The Federal Government is to make an additional $100-million available to manage ocean habitats and coastal environments and, it says, contribute to the fight against climate change.
This funding will target ‘blue carbon’ ecosystems that involve seagrass and mangroves playing a key role in drawing carbon out of the atmosphere.
According to Prime Minister Scott Morrison it will also support Australian marine parks, expand the Indigenous Protected Areas into Sea Country, and protect marine life in general.
Morrison said the country’s oceans economy not only supported 400,000 jobs and was projected to contribute $100-billion each year to the economy, but would also play a role in driving down emissions.
Part of the lifeblood of our economy
“Our oceans are part of the lifeblood of our economy and this investment will secure those jobs and the important role our oceans can play in our efforts to cut emissions,” the Prime Minister stated.
“The climate and the planet’s oceans are inextricably linked. This investment is a major contribution to domestic and international efforts to build healthier oceans and combat climate change.
“Our oceans are part of our national identity and critical to the daily lives of millions of Australians. Around 85 percent of our population lives within 50 kilometres of the coast, so every Australian understands the vital role our oceans play.”
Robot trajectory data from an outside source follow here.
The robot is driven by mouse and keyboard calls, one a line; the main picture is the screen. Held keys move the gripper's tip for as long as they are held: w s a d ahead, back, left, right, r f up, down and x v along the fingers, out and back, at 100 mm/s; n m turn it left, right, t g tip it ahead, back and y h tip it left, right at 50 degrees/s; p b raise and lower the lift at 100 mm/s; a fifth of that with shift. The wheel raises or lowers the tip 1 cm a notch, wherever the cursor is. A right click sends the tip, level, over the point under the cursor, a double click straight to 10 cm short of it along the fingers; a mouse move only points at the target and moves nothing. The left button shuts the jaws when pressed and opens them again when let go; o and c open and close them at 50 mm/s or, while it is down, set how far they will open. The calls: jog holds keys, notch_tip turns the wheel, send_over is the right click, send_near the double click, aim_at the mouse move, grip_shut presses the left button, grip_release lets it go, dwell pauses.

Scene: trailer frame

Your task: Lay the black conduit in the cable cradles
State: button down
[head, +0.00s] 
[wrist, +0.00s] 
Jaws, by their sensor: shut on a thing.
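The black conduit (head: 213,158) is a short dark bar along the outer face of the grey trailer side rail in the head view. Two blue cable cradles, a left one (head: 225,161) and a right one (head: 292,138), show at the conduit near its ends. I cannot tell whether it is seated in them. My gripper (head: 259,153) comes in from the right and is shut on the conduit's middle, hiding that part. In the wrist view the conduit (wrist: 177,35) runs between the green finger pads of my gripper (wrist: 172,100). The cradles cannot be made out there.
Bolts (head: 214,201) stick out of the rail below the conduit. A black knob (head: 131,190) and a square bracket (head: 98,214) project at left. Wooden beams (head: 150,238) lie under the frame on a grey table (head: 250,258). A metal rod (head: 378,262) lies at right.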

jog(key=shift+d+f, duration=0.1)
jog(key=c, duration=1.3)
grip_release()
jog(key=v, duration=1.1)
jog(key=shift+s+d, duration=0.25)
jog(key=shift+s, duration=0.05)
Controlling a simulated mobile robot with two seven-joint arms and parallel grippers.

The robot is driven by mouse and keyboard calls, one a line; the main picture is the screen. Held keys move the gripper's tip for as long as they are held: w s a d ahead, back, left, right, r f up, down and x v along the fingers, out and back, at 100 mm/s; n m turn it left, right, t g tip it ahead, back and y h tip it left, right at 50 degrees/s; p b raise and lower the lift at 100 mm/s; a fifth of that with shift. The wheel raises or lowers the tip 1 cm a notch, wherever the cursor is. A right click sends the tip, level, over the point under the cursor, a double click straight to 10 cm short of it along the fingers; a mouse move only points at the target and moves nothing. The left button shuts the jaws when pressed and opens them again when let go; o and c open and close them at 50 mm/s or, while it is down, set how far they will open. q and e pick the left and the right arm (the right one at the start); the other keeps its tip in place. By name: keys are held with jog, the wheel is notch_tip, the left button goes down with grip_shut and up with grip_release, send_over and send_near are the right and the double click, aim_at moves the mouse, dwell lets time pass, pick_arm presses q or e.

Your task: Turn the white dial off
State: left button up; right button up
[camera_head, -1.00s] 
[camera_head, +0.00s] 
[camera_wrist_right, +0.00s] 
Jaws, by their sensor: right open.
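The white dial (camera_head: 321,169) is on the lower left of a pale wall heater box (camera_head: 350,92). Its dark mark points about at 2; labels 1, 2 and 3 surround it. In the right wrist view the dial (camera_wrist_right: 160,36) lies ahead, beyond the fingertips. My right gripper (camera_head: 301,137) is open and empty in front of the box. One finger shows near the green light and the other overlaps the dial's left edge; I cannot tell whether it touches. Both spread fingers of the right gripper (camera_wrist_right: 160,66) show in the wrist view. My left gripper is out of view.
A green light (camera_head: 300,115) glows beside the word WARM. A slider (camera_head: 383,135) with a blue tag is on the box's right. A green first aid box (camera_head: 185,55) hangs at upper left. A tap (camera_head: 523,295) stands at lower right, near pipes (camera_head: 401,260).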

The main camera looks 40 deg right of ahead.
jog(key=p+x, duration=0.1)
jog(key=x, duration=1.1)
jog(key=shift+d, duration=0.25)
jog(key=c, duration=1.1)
Part of the new funding is to be used to boost seagrass and mangroves that help reduce emissions and should also translate into cleaner beaches, more fish stocks, better protection for turtles and seabirds, and help coastal and Indigenous communities reliant on the ocean for their livelihoods.
Almost $40-million for marine parks
Minister for the Environment, Sussan Ley, said almost $40-million would go towards marine park management – including $15-million towards projects to create better understanding of Australia’s marine parks and $5.4 million to support sustainability of the pristine waters around the country’s Indian Ocean Territories.
Almost $31-million will be invested in practical action to restore blue carbon ecosystems.
“This will improve the health of coastal environments in Australia and around the region, and export Australia’s internationally recognised expertise in ocean accounting, while boosting regional employment and enabling us to account for the value of these habitats as blue carbon repositories,” Ley said.
Another $19-million will go to four major on-ground projects aimed at restoring coastal ecosystems across the country. These include tidal marshes, mangroves and seagrasses.